柄本:言っているセリフは「てにをは」とか違うわけ。だけど、もうふくらんじゃってるの、2人で勝手に。それを見たときに、これがウワサに聞くプロの役者なんだなと思いましたね。自分はやっぱりアマチュアでいなくちゃいけないと思いました。

林:柄本さん、アドリブでいじられたときに困ったお顔をなさって、それがすごく印象に残ってます。

柄本:いやもう毎日困ってましたね。

林:それが勘三郎さんの狙いだというのはわかりましたけど。

柄本:勘三郎さんがとてもよくしてくれて。僕がどんなにできなくても、怒られたことは一度もないし、楽屋も一緒にしてくれたんですよ。

林:明らかに色彩が違う出演者が化学反応を起こしていました。あのお芝居、大当たりで切符がなかなか取れませんでしたよ。あのころ新橋演舞場はすごかったですよね。立て続けに新作をやって。
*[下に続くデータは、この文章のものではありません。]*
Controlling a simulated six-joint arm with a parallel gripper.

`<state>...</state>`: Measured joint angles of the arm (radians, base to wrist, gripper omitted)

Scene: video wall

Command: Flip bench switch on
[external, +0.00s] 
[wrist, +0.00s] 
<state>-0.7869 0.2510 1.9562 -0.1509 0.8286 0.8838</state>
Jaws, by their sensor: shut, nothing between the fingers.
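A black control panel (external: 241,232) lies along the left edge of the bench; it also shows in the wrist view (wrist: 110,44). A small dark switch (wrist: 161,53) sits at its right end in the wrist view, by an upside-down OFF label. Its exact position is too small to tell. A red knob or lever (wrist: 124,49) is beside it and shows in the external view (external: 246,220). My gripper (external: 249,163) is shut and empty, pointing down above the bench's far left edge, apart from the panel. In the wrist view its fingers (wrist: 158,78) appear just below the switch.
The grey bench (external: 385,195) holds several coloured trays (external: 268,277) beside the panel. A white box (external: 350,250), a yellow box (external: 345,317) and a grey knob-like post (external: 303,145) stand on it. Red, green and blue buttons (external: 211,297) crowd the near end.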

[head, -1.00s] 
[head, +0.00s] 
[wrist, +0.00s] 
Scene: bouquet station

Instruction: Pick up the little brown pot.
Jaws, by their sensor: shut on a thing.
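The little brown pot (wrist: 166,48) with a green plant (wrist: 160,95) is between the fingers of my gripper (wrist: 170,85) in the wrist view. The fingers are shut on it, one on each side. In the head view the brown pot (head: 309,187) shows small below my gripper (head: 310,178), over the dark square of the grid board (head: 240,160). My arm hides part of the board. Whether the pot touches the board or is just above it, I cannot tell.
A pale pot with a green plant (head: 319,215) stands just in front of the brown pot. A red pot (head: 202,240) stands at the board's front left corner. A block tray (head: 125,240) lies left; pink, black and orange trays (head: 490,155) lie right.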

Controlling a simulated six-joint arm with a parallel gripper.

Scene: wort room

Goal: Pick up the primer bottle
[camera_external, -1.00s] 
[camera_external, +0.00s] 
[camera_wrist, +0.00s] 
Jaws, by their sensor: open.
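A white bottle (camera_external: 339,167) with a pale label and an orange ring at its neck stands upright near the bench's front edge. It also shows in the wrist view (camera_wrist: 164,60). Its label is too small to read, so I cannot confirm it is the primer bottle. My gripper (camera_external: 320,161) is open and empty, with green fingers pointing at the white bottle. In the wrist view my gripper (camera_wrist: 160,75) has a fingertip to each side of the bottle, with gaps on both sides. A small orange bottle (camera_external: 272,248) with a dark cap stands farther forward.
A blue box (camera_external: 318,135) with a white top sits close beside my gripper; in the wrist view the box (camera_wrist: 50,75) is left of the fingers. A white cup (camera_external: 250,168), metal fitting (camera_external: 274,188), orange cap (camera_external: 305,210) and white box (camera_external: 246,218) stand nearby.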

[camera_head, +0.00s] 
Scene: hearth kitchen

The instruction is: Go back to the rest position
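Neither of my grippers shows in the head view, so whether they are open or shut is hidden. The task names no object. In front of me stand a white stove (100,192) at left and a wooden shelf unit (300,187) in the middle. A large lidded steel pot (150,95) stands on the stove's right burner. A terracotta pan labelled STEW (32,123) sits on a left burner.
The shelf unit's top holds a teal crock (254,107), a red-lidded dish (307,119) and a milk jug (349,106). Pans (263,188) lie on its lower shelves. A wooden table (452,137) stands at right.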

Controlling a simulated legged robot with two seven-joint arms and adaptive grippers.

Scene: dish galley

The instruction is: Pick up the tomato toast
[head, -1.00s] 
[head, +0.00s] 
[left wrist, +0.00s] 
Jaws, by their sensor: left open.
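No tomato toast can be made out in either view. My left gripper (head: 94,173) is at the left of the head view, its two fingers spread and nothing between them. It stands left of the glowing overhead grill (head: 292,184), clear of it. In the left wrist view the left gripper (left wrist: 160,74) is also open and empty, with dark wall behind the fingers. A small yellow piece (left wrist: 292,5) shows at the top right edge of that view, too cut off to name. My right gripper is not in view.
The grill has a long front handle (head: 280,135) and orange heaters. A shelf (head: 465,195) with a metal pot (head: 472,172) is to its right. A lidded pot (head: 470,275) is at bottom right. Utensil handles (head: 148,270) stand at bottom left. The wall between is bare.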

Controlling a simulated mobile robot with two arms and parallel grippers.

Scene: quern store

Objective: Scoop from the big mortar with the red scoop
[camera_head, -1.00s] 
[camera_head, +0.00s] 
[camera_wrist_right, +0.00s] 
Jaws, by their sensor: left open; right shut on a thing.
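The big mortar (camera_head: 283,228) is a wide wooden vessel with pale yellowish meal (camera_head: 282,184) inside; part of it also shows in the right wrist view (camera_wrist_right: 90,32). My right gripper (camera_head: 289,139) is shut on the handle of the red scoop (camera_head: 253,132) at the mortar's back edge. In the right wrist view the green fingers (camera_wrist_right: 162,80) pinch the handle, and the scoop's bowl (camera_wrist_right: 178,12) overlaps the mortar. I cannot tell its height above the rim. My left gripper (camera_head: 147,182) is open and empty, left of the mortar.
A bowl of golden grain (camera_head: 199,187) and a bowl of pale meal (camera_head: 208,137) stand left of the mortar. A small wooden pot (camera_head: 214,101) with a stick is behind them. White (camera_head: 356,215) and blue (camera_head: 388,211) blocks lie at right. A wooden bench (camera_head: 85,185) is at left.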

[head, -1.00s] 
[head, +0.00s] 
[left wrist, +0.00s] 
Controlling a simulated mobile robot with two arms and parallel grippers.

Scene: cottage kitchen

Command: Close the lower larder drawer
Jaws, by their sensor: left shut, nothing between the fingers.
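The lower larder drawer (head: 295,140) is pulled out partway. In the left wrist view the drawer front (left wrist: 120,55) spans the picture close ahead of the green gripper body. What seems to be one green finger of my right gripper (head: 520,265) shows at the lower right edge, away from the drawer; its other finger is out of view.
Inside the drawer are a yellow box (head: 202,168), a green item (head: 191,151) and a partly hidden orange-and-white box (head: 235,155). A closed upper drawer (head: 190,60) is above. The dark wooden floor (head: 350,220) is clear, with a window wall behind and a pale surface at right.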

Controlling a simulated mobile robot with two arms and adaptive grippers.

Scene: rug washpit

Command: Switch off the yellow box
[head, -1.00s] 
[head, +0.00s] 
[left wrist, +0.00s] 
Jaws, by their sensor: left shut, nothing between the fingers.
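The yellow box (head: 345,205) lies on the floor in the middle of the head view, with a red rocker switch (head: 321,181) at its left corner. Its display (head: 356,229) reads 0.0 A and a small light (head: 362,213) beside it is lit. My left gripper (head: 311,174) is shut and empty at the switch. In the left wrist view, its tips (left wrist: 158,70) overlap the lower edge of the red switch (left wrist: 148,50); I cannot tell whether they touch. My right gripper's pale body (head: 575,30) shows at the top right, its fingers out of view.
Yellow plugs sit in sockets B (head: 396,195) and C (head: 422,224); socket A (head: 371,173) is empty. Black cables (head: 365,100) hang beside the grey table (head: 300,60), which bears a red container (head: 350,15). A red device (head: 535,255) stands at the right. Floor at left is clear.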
柄本:そうですね。勘三郎さんは俳優さんでもあるけど、大変立派なプロデューサーですね。

林:柄本さんもそうですよね。

柄本:俳優はみんな、プロデュース能力も備えているんでしょうね。僕は小さな場所で、自分の芝居を自分で全部考えてやります。結局この仕事って、売り手と買い手の問題で、潜在的な失業者なわけでしょう。映画とかテレビは、向こうから買いに来ない限り出られない。だけど、僕は劇団(劇団東京乾電池)を組んでいますから、自分たちがバイトしたカネで劇場を借りて、芝居は自分のリスクの中でできる。あっちとこっちは全然違うんですが、この年まで続けられてます。ありがたいことです。